§ WHAT NEEDS TO BE DONE: Give back a single number, the count of lines containing the word "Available".

(Records excerpted from a collection)
-*-
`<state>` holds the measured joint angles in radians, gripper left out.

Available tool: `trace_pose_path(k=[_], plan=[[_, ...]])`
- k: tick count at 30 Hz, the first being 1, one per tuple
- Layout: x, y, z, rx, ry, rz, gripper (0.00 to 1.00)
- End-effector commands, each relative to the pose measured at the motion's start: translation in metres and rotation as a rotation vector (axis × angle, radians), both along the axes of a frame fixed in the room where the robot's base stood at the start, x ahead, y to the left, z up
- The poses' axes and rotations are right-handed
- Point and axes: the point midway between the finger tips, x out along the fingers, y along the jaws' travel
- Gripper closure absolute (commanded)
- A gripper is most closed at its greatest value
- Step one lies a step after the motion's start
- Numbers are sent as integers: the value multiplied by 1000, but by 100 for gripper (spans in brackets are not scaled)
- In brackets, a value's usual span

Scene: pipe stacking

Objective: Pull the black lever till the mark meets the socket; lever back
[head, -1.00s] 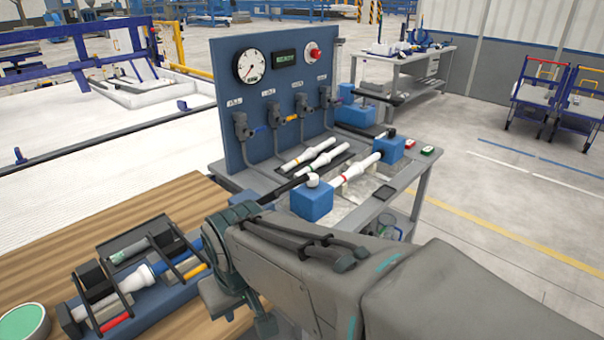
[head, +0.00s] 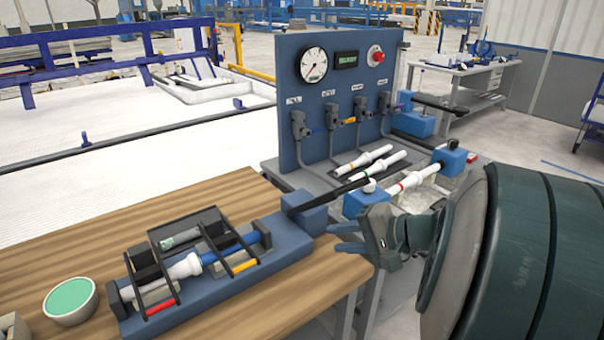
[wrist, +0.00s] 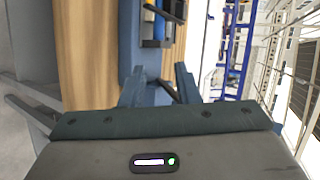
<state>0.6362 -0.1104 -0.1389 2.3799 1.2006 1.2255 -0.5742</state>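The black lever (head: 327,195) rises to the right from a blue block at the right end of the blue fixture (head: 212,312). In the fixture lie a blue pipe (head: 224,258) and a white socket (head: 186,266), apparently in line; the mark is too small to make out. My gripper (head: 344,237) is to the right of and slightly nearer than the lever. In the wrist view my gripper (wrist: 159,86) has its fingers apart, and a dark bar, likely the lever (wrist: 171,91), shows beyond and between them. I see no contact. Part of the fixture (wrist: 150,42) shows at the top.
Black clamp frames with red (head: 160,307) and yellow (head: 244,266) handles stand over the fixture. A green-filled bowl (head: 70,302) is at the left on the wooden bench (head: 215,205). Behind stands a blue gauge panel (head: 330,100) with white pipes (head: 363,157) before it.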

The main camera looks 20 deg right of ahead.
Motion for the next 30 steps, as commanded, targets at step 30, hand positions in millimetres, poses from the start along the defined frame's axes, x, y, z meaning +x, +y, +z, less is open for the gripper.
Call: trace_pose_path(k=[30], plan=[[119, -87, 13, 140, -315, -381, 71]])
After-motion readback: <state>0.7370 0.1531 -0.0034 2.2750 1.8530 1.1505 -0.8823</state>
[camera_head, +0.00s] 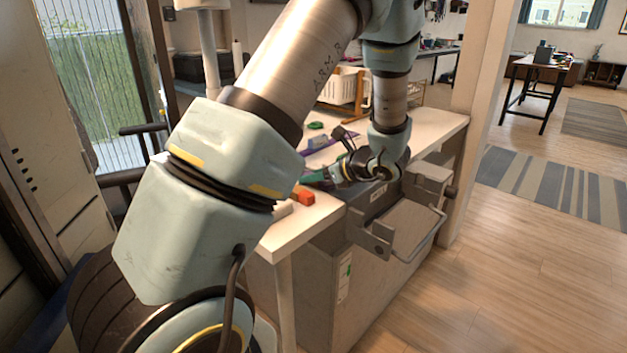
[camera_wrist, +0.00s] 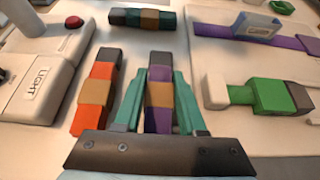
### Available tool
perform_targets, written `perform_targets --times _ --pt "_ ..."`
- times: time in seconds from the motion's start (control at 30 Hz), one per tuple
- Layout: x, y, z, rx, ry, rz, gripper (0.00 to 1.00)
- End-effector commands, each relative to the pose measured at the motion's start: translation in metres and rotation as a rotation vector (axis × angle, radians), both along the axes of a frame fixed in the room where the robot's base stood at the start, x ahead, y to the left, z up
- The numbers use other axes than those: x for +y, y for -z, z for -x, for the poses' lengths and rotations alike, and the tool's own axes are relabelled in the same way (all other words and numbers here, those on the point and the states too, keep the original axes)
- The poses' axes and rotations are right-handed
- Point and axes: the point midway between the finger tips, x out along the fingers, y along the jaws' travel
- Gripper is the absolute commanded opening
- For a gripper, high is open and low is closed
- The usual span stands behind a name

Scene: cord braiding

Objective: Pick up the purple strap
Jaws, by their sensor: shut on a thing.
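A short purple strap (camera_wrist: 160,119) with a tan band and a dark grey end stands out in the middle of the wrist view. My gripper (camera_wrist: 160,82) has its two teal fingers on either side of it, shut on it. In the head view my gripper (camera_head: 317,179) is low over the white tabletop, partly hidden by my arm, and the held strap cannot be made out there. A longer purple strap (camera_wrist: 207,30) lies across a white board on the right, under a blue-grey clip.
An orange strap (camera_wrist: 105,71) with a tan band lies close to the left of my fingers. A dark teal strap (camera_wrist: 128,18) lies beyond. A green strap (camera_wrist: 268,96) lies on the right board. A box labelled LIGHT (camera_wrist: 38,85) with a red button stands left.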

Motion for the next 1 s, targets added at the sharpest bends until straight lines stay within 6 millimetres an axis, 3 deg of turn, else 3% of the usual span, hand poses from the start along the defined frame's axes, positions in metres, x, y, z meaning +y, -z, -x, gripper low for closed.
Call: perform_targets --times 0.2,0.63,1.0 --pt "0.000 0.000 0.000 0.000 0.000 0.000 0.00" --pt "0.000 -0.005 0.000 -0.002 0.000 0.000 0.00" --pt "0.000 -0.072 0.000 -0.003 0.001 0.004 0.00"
-*-
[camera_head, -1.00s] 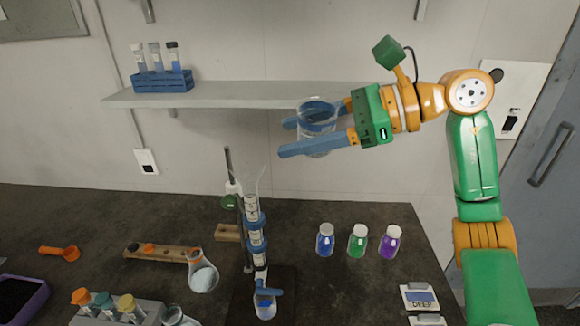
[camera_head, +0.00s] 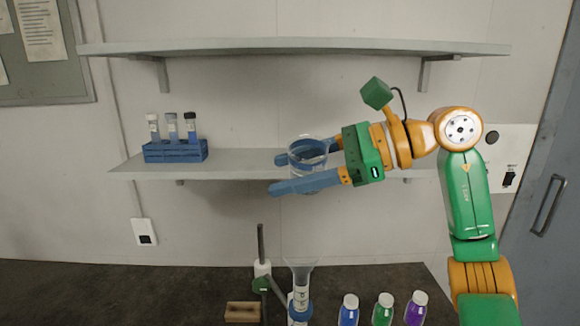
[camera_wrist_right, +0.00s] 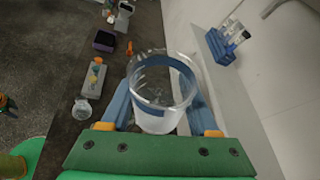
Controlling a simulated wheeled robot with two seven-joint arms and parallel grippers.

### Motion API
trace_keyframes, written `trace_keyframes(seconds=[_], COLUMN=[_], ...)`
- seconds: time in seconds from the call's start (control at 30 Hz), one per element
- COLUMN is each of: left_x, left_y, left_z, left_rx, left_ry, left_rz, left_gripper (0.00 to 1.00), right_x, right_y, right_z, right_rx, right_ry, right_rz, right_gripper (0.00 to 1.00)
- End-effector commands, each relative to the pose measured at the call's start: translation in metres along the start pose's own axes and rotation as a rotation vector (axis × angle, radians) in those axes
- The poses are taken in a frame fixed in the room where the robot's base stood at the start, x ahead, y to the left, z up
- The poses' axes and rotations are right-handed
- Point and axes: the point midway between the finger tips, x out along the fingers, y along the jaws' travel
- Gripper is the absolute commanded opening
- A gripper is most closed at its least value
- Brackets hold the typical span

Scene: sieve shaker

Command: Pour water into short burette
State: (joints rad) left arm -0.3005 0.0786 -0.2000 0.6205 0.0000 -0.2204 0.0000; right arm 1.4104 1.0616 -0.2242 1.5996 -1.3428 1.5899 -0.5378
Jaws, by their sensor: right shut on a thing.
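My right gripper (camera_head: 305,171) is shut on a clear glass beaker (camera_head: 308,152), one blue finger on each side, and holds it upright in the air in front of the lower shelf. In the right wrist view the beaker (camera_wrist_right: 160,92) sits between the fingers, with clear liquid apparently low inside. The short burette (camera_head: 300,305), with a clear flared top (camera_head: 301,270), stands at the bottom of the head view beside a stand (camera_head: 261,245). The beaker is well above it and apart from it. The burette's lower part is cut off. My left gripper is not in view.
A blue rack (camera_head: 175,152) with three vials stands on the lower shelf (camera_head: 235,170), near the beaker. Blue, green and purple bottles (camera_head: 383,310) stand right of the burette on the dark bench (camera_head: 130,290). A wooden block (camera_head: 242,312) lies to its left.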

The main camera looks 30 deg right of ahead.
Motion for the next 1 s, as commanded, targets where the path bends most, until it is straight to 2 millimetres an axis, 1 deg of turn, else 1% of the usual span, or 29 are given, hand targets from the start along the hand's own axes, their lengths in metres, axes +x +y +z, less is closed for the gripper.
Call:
-*-
§ REPLY: 2